In an interview, Juliana Donald revealed that Martin Scorsese’s parents had roles as extras. “They were so sweet and overjoyed to be extras,” she said. “It was great because their son was one of the all-time greatest directors, and they could have had regular parts in any of his films, but they only wanted to be extras. I think they liked the fact that they could talk to friends and have no stress on having to learn lines.” Scorsese’s parents had small roles in many of their son's films, too; in Goodfellas, Catherine Scorsese famously played Joe Pesci’s mother, and Martin’s father, Charles, played Ray Liotta’s prison friend Vinnie.

11. The Muppets take Manhattan led to Muppet Babies.

During a carriage ride through Central Park with her Kermie, Piggy tells him she wishes they would’ve met as toddlers. She envisions a fantasy sequence of baby Kermie, her, Gonzo, Rowlf, Fozzie, and Scooter playing in a nursery and singing the song “I’m Gonna Always Love You.” A few months after the film came out, CBS launched the animated series Muppet Babies, on September 15, 1984. It was Henson’s first Saturday morning show. Muppet Babies ended in 1991, but Disney Junior rebooted it in 2018.

12. The man who played the minister at the end of the film was a real minister.

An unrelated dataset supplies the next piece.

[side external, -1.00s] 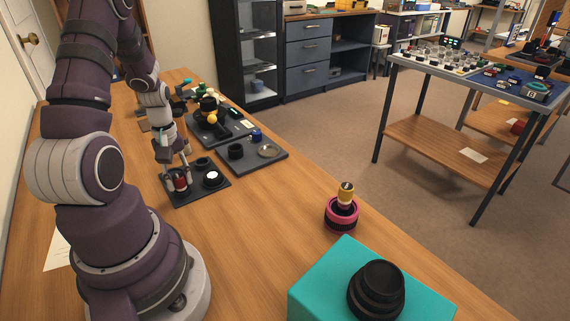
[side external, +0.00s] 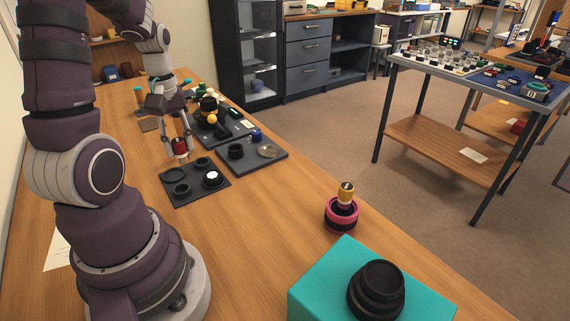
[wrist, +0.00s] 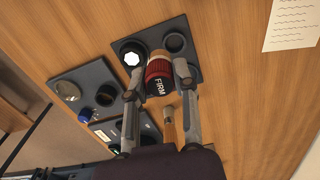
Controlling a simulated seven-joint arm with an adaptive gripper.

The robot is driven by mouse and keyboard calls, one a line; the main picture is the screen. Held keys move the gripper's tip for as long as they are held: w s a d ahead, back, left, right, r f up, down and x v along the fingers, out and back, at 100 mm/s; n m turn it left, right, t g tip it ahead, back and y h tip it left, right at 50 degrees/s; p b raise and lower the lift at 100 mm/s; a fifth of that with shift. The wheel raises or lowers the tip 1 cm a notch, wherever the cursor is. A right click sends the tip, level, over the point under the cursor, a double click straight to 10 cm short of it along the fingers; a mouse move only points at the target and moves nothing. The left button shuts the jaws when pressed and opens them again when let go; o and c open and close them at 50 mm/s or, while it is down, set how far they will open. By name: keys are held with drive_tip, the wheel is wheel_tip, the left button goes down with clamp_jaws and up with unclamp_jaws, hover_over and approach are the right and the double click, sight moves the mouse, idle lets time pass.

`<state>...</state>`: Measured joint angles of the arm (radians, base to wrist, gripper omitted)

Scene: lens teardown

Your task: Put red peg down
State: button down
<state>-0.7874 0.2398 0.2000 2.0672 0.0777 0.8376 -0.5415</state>
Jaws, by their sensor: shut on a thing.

Spoiler alert: At the end of the film, Kermit thinks he’s pretending to marry Miss Piggy as part of the Broadway show, but she tricks him into marrying him for real. In an interview with Tough Pigs, David Misch revealed they hired a real minister, Dr. Cyril Jenkins, for meta purposes. “Jim wanted ambiguity about whether Kermit and Piggy were ‘really’ married, not just in the movie, to drum up interest,” he said.

13. Kermit thinks it’s time for a Manhattan Melodies revival.

In a 2018 interview with TheaterMania, Kermit said he’d be interested in doing a Manhattan Melodies revival. He would like to star in it but offered another choice. “If I had to recast my role in the Manhattan Melodies, I'd go with the supremely talented singer, dancer, and actor Neil Patrick Harris,” Kermit said. “I just hope he doesn't mind playing opposite Miss Piggy; she’s contractually obligated to play herself.”